Understanding The New Tax Reform And What It Means – Foster Financial

November 02, 2017
Understanding The New Tax Reform And What It Means – Foster Financial

The truth is the meaning of the new tax reform is difficult to determine. Today and possibly for some time.

While the Trump-GOP tax plan has made progress, the road to passage will assuredly be long, winding, and pothole-laden. The plan very likely will not pass in current form, without some revision. Changes are occurring every day, even as this is written. The latest plan by the House GOP was announced only a short while ago. Some of the major changes announced are summarized below.

Some areas that seem more settled:

The latest proposals to the plan would simplify the tax brackets down to three or four, and keep the top tax rate of 39.6%, but at a higher income level. It would conserve the advantages of capital gains and qualified dividends. It would expand the standard deduction, as noted below. Corporate taxes would be slashed, though possibly not permanently. The Alternative Minimum Tax would be abolished.

The plan would double the standard deduction, thus drastically reducing the incentive to itemize. The GOP plan would also practically eliminate the itemized deductions, except for charitable and mortgage deductions, and it would place a lower cap on mortgage deductions and limit state and local tax deductions. But the picture changes daily. The repeal of the estate tax is one contentious provision.

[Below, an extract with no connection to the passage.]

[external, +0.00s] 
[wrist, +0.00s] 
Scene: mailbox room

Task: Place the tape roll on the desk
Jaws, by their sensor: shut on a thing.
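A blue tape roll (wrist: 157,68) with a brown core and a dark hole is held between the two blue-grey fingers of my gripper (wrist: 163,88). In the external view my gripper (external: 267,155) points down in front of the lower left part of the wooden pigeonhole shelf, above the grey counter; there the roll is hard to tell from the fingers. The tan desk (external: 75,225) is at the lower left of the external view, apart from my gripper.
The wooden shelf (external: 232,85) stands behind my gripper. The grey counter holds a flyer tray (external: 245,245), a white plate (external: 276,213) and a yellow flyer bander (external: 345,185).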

In these uncertain times, the best source of information is often your Certified Public Accountant. It is quite likely that the final bill, when passed, if it does pass, will look quite different from what we see today. While speculation has value, as financial interests hustle to forecast the most likely changes and predict their effects, producing reams of data and possible scenarios, none of these outcomes is certain at present.

Still, the professional financial firms and accountants who work in this area are hard at work attempting to predict which changes will occur and where they will leave potential clients on the tax playing field. Incomplete information is better than none, but as these potential changes loom closer, the picture will doubtless become clearer for the accounting and financial experts, and for everyone else, as well.